Nach zehn Jahren steht Kunden doch ein gesetzliches Kündigungsrecht zu, oder?
Das stimmt, aber das Reizvolle an dem Widerrufsjoker ist, dass dem Kunden rückwirkend Zinsen gutgeschrieben werden. Derzeit liegen die im Schnitt bei etwa 2,5 Prozent. Bei einem erfolgreichen Widerruf entsteht ein sogenanntes gesetzliches Rückgewährschuldverhältnis. Damit muss die Vertragspartei die empfangenen Leistungen Zug um Zug zurückgewähren.
Wie gehen betroffene Darlehensnehmer am sinnvollsten vor?
Am besten lassen sie ihren Vertrag von einem Fachanwalt für Banken- und Kreditrecht prüfen und warten dessen Bewertung ab. In der Regel machen die Juristen das kostenlos. Stellt sich die Widerrufsbelehrung als fehlerhaft heraus, kann sich der Kunde an die Bank wenden. Meist kommt es zu einem Vergleich.
Und wenn nicht?
Dann muss der Kunde vor Gericht ziehen.
Dazu braucht er möglichst eine Rechtsschutzversicherung.
Das ist ein Vorteil, aber es existieren sogenannte Prozessfinanzierer.
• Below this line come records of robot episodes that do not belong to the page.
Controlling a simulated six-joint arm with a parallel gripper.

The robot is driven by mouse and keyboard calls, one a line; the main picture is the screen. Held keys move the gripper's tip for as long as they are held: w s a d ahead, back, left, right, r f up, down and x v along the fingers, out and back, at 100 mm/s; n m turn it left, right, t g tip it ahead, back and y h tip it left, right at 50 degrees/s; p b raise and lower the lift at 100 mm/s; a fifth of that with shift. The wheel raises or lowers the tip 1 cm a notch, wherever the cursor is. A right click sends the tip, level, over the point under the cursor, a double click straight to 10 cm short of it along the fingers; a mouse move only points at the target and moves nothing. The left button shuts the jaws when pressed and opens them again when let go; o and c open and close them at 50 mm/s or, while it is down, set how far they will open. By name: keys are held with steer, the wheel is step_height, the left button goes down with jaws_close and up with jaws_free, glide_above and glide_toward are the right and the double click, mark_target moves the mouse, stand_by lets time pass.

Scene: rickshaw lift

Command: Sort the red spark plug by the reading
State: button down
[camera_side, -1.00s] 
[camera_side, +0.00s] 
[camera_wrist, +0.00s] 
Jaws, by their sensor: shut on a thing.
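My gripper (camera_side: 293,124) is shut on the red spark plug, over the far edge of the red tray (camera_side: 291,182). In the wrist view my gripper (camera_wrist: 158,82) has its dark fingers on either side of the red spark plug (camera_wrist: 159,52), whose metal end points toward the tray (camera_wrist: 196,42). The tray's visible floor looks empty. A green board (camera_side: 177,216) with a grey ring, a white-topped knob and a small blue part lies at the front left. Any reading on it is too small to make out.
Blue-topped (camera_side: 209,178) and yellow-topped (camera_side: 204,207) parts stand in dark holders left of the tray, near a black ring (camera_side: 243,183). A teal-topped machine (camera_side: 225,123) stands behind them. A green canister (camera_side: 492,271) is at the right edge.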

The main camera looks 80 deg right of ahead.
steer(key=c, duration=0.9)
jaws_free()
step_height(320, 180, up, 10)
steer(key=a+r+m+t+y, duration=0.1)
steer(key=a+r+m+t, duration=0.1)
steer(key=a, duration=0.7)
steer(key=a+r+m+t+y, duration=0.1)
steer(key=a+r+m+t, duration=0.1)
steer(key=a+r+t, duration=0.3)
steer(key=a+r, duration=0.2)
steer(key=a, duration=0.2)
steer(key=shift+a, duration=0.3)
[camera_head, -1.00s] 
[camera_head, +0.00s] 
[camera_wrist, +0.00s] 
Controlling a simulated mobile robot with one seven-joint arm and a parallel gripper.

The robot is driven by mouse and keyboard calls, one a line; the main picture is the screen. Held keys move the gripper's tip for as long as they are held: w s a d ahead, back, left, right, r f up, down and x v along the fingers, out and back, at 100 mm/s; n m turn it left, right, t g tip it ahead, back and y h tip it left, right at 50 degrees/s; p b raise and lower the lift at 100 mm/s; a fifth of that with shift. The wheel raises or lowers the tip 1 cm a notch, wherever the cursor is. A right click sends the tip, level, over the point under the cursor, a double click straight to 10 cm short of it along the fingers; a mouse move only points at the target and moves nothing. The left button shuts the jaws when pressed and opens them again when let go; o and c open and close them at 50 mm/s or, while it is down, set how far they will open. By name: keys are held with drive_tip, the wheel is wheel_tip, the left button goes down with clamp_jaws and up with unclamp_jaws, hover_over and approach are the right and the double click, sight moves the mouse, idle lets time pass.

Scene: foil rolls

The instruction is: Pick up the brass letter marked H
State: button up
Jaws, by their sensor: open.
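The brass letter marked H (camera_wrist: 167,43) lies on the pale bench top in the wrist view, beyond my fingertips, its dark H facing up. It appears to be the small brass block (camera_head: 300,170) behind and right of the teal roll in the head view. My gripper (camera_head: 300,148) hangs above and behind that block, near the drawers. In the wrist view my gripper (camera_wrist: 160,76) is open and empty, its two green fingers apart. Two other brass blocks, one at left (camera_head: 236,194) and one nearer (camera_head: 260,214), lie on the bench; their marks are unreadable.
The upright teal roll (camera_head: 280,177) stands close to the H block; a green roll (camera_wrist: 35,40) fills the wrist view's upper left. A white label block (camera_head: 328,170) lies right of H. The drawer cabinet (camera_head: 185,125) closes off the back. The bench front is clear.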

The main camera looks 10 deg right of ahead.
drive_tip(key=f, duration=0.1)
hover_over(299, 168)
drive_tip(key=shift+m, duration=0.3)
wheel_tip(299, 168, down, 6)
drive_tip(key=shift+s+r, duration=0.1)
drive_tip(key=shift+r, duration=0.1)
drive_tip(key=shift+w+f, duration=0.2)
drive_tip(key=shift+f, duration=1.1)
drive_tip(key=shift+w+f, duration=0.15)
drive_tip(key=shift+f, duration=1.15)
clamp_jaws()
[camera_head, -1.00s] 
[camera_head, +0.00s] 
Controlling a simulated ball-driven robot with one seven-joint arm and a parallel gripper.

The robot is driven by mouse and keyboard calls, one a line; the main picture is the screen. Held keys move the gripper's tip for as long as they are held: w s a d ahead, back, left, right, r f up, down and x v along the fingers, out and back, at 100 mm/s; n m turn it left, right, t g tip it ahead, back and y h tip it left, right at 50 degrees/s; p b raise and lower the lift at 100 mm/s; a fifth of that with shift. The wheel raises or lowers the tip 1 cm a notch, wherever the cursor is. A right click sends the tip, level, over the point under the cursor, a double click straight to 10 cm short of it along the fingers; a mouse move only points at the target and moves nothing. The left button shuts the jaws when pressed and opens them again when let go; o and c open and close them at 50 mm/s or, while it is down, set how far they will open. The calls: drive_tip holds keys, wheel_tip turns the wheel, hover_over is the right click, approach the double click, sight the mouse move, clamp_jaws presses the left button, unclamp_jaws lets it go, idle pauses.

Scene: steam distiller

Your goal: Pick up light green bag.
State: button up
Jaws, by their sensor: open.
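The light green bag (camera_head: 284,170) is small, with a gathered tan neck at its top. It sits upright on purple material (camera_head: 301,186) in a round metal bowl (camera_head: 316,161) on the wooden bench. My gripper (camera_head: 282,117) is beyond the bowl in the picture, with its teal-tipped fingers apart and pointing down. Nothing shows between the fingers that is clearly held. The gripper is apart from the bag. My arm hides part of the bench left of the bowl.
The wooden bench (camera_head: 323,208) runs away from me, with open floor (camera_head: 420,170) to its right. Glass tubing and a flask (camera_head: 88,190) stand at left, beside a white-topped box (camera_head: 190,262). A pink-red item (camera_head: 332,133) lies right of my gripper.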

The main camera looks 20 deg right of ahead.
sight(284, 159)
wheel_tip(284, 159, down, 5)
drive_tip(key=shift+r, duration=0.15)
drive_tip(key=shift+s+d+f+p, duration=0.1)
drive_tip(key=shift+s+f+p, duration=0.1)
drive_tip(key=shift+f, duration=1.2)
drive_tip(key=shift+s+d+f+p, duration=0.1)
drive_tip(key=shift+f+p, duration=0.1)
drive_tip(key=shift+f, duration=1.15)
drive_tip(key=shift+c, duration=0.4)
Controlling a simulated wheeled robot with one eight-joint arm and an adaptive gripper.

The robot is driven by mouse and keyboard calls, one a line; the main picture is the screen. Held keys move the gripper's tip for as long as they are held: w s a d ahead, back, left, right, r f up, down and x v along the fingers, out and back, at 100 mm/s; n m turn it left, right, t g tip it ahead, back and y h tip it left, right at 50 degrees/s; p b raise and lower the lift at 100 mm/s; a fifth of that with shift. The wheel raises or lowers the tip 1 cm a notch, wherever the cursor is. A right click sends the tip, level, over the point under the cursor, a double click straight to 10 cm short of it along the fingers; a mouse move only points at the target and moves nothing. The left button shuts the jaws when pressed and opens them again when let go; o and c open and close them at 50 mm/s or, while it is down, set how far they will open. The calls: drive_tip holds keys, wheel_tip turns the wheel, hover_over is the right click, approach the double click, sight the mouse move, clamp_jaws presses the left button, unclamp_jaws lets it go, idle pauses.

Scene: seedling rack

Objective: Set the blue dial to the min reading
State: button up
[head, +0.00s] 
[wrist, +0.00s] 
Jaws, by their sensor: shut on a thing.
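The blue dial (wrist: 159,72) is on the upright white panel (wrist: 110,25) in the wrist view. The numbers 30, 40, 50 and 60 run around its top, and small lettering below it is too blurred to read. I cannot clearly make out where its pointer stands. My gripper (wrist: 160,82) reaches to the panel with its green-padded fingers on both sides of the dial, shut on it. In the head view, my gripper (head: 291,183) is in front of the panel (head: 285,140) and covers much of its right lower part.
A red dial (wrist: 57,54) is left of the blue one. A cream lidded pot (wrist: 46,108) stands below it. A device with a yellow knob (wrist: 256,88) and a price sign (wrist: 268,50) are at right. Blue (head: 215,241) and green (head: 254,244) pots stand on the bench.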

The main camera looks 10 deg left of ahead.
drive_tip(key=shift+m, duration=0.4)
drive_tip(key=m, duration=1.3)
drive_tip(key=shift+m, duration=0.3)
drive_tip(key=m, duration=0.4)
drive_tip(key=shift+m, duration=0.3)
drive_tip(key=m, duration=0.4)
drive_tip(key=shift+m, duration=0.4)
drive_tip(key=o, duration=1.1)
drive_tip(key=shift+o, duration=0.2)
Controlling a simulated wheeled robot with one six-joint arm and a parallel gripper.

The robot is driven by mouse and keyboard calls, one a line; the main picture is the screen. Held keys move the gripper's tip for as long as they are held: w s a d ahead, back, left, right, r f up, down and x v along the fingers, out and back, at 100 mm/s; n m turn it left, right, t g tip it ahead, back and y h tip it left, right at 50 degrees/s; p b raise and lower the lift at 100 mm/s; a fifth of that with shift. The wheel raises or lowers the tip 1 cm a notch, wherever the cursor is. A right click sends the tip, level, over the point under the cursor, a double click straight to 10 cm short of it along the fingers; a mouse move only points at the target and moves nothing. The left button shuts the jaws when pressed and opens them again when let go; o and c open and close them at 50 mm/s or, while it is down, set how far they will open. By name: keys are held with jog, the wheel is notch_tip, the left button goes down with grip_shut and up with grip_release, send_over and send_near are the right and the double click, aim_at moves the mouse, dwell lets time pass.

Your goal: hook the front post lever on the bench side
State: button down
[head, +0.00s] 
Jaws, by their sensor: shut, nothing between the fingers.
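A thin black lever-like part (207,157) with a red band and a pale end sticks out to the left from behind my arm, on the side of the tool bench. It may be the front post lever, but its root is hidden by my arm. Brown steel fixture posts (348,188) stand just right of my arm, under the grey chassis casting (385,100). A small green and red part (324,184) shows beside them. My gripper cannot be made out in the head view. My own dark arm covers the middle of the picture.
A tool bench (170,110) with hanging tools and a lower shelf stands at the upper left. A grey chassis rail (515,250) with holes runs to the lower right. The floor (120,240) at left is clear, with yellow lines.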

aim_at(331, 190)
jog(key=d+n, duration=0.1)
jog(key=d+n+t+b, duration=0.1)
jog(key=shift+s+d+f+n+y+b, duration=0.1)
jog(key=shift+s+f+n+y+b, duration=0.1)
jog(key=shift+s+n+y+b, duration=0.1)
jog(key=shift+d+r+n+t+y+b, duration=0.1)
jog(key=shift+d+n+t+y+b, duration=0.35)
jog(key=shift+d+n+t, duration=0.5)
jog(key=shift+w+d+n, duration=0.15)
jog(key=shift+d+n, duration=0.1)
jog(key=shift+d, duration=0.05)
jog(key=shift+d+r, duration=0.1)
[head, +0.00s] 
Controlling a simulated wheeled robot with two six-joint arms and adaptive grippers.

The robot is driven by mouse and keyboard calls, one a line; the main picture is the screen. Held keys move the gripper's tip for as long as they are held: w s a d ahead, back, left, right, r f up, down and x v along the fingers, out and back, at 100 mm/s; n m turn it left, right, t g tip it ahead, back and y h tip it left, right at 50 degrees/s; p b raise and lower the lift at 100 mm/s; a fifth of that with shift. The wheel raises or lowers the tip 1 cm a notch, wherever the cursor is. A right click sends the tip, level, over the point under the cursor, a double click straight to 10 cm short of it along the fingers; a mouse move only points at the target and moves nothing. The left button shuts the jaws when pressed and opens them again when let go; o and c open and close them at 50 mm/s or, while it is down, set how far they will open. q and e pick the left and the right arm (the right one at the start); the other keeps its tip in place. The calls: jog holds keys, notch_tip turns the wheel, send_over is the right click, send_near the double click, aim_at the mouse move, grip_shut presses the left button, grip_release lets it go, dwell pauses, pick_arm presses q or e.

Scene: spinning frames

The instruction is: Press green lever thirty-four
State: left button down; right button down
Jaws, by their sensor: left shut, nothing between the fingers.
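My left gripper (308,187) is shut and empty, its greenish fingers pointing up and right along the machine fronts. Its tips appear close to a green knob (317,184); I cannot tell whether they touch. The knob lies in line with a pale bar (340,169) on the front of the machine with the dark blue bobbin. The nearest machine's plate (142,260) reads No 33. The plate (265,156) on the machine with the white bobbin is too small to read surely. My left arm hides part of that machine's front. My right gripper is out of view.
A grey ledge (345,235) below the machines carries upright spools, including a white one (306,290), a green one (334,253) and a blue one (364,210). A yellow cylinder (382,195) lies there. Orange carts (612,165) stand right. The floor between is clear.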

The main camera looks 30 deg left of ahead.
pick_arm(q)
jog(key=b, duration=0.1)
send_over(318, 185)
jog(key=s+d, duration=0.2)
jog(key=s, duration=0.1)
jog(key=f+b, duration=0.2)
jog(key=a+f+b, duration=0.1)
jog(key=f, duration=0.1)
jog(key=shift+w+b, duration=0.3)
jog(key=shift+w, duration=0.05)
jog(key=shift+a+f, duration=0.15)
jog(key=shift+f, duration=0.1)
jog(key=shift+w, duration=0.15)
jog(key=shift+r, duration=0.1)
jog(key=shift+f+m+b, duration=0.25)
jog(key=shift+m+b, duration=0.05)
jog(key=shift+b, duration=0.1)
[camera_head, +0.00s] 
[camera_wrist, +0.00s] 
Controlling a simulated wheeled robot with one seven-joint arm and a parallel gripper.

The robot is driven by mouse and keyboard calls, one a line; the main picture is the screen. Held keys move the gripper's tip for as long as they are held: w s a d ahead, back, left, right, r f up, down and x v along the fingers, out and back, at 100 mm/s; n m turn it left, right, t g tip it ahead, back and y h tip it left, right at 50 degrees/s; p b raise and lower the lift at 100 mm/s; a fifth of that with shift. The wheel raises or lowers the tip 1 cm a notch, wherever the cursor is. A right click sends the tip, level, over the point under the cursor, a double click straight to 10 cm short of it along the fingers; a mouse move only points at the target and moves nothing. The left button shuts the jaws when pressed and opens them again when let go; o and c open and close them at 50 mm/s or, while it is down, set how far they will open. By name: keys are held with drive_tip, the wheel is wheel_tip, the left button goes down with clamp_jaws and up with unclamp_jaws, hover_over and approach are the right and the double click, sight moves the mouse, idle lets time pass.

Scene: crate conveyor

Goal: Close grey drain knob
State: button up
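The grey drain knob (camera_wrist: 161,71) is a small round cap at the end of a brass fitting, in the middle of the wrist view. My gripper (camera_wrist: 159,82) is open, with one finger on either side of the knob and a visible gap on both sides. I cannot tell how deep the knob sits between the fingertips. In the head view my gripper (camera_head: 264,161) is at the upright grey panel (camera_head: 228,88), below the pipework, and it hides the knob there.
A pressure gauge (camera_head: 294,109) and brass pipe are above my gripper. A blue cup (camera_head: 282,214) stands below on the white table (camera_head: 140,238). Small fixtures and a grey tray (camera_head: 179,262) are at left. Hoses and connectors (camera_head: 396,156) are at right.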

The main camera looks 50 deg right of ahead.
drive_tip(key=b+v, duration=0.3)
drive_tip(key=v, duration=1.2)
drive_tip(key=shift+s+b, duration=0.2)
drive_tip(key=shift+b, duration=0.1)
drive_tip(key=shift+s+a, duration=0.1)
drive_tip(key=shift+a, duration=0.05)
Bei denen kann man einen Antrag auf eine Kostenübernahme stellen. Im Gegenzug erhalten die ein Erfolgshonorar.
Nutzen das viele Betroffene?
Die meisten Betroffenen zahlen sogar lieber selbst und behalten dafür das erstrittene Geld komplett. Sobald ein Prozessfinanzierer zahlt, können die Verbraucher ziemlich sicher davon ausgehen, dass sie vor Gericht gewinnen.